__Task details__
Repeat exactly, and only, the lines from the one that contains "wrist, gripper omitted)" to the one that contains "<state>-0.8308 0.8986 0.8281", both ends included. Omit every picture.

--- Begin ---

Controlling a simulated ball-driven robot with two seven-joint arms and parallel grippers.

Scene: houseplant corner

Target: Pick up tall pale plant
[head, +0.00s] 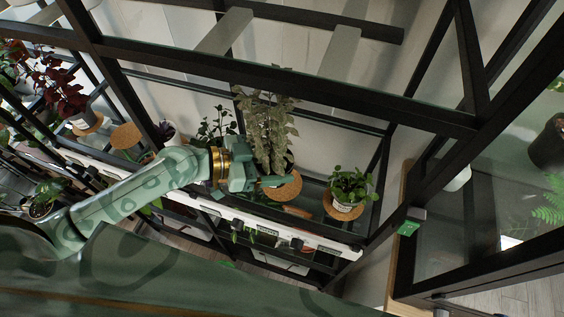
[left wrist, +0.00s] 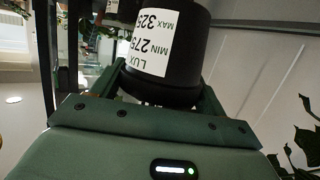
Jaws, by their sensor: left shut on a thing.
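The tall pale plant (head: 265,128) stands upright on the black shelf in the head view, with pale, greyish leaves. My right gripper is not in view.
A small green plant (head: 350,185) in a pale pot stands on a cork mat to the right. A dark-leaved green plant (head: 215,128) is close on the left. An empty cork mat (head: 126,136) lies further left. Black shelf bars (head: 290,88) cross above the plant.

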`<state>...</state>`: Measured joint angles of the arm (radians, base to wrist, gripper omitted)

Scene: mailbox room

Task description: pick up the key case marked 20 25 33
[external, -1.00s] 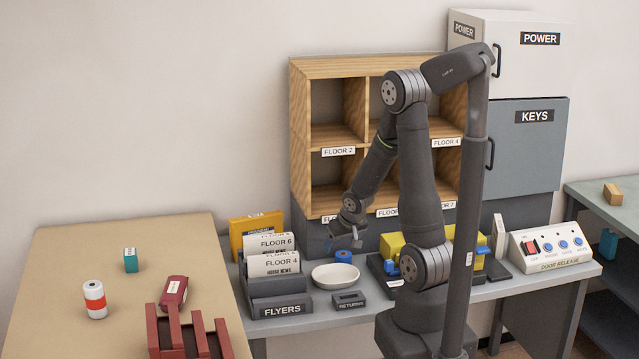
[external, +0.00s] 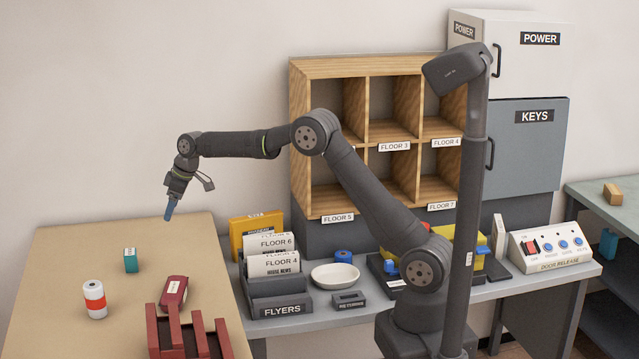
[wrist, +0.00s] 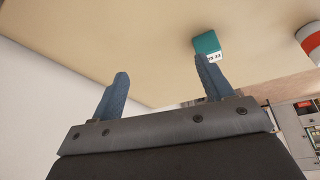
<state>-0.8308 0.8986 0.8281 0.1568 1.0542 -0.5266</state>
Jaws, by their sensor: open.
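A small teal key case (external: 130,260) stands on the tan table at the left. My gripper (external: 168,212) is in the air above the far edge of the tan table, to the right of and higher than the case. In the wrist view its two blue fingers (wrist: 162,88) stand wide apart with nothing between them. The right fingertip overlaps the case in that view; the gripper is apart from it.
On the tan table (external: 70,255) are a white and red can (external: 95,300), a dark red case (external: 173,292) and a dark red rack (external: 185,335) in front. The flyers box (external: 282,295) and white bowl (external: 335,276) are on the grey bench. The table's back is clear.

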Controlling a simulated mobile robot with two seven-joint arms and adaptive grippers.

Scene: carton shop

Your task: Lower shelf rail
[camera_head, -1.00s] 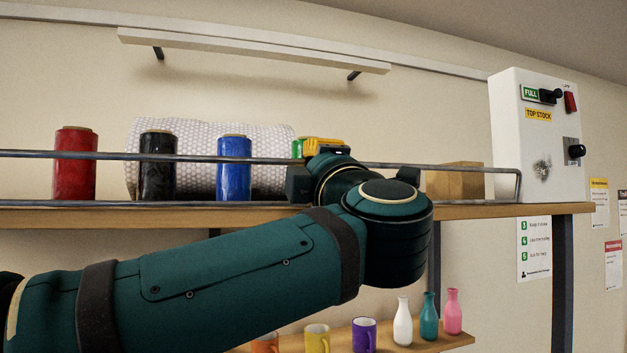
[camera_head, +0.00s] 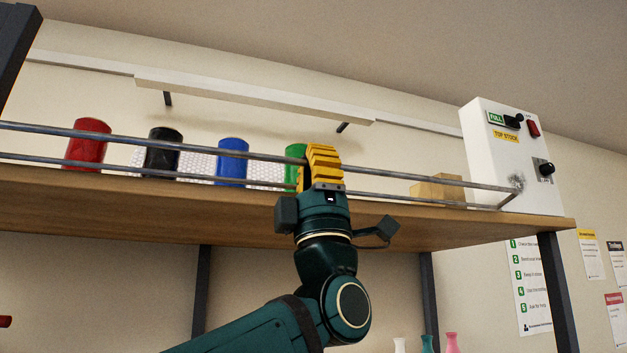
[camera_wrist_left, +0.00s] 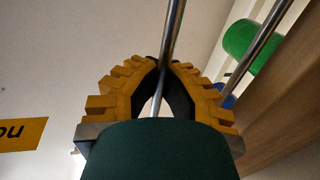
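The shelf rail (camera_head: 420,175) is a grey metal frame with two long bars along the front of the upper shelf. Its right end piece slants, with the upper bar leaning out from the shelf edge. My left gripper (camera_head: 322,165) is at the upper bar, its yellow padded fingers pointing up. In the left wrist view the fingers (camera_wrist_left: 167,68) close in from both sides on the upper bar (camera_wrist_left: 174,30), which runs between their tips. The second bar (camera_wrist_left: 262,45) passes to the right, apart from the fingers. My right gripper is not in view.
Red (camera_head: 88,142), black (camera_head: 163,148), blue (camera_head: 231,160) and green (camera_head: 295,152) rolls stand behind the rail on the wooden shelf (camera_head: 150,210). A cardboard box (camera_head: 440,188) and a white control box (camera_head: 508,150) are at the right. Bottles (camera_head: 430,344) show below.

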--- End ---

__Final result__
`<state>...</state>`: Measured joint angles of the arm (radians, base to wrist, gripper omitted)

Scene: mailbox room

Task description: pick up the key case marked 20 25 33
[external, -1.00s] 
[external, +0.00s] 
[wrist, +0.00s] 
<state>-0.8308 0.8986 0.8281 0.1568 1.0542 -0.5266</state>

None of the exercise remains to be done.